Am 15.01.24 um 19:35 schrieb Joshua Ashton:
> On 1/15/24 18:30, Bas Nieuwenhuizen wrote:
>> On Mon, Jan 15, 2024 at 7:14 PM Friedrich Vock <friedrich.vock at gmx.de 
>> <mailto:friedrich.vock at gmx.de>> wrote:
>>
>>     Re-sending as plaintext, sorry about that
>>
>>     On 15.01.24 18:54, Michel Dänzer wrote:
>>      > On 2024-01-15 18:26, Friedrich Vock wrote:
>>      >> [snip]
>>      >> The fundamental problem here is that not telling applications 
>> that
>>      >> something went wrong when you just canceled their work midway 
>> is an
>>      >> out-of-spec hack.
>>      >> When there is a report of real-world apps breaking because of
>>     that hack,
>>      >> reports of different apps working (even if it's convenient 
>> that they
>>      >> work) doesn't justify keeping the broken code.
>>      > If the breaking apps hit multiple soft resets in a row, I've laid
>>     out a pragmatic solution which covers both cases.
>>     Hitting soft reset every time is the lucky path.
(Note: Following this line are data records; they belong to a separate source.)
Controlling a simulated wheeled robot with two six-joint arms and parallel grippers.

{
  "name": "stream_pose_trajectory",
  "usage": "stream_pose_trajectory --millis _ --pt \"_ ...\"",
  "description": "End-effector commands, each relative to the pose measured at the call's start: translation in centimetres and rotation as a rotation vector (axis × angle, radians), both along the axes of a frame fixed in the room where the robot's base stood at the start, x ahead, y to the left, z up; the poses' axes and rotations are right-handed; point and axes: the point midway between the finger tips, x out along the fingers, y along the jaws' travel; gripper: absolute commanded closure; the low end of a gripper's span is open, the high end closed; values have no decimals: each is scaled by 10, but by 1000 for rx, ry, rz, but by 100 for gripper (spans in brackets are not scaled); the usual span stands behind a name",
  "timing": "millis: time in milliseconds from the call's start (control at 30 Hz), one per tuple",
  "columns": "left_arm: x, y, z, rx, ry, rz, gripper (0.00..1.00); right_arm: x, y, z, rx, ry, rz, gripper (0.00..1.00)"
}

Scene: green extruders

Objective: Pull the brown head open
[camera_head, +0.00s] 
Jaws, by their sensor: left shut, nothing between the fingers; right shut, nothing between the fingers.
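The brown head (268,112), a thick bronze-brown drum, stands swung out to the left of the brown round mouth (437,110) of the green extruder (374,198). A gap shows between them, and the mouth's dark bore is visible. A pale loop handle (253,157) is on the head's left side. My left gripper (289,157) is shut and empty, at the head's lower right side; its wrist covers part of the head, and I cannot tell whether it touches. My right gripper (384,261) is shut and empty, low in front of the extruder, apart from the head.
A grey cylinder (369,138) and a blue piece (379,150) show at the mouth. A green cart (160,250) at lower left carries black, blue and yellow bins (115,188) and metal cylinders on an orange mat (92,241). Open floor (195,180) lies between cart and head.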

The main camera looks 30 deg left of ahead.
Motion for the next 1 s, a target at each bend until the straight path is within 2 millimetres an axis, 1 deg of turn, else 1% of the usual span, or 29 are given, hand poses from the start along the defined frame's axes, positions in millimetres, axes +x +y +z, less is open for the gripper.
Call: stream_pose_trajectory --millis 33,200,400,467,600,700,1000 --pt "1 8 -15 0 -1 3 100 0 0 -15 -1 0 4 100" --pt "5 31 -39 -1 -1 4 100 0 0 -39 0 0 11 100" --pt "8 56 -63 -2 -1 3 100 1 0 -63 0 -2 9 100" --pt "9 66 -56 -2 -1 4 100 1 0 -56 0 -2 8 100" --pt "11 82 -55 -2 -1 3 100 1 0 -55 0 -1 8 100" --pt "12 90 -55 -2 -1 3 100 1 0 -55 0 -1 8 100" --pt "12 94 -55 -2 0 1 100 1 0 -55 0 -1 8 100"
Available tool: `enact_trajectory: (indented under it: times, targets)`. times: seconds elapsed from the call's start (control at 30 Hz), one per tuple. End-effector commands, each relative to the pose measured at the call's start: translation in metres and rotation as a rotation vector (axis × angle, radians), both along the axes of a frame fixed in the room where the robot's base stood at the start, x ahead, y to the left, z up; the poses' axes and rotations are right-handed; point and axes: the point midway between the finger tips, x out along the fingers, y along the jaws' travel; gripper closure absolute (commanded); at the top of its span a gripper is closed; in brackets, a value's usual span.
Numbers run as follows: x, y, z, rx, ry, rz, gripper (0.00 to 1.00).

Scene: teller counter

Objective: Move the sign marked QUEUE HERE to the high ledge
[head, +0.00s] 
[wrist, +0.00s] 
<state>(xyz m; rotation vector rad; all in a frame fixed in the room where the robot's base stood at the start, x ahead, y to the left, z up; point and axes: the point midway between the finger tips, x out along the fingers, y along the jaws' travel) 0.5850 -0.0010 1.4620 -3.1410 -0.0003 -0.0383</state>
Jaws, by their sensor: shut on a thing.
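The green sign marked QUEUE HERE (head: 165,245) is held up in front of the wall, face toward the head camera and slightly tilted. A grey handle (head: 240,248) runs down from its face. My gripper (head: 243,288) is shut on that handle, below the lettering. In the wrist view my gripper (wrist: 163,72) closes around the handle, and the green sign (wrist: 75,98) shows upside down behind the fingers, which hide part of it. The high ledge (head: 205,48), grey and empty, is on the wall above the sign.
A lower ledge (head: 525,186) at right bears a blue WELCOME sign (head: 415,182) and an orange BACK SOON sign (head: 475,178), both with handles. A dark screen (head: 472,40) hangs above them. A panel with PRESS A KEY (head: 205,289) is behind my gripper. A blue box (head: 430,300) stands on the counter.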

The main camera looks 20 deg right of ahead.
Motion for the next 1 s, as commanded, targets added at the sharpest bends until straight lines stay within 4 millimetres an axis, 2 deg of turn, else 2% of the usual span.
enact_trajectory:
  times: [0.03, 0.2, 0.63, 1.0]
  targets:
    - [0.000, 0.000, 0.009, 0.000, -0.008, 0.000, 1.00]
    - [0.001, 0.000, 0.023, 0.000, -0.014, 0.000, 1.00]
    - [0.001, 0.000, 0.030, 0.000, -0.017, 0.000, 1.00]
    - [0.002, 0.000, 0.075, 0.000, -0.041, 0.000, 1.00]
Once GPU work is
>>     interrupted out of nowhere, all bets are off and it might as well
>>     trigger a full system hang next time. No hang recovery should be 
>> able to
>>     cause that under any circumstance.
>>
>>
>> I think the more insidious situation is no further hangs but wrong 
>> results because we skipped some work. That we skipped work may e.g. 
>> result in some texture not being uploaded or some GPGPU work not 
>> being done and causing further errors downstream (say if a game is 
>> doing AI/physics on the GPU not to say anything of actual GPGPU work 
>> one might be doing like AI)
>
> Even worse if this is compute on eg. OpenCL for something 
> science/math/whatever related, or training a model.
>
> You could randomly just get invalid/wrong results without even knowing!

Well on the kernel side we do provide an API to query the result of a 
submission. That includes canceling submissions with a soft recovery.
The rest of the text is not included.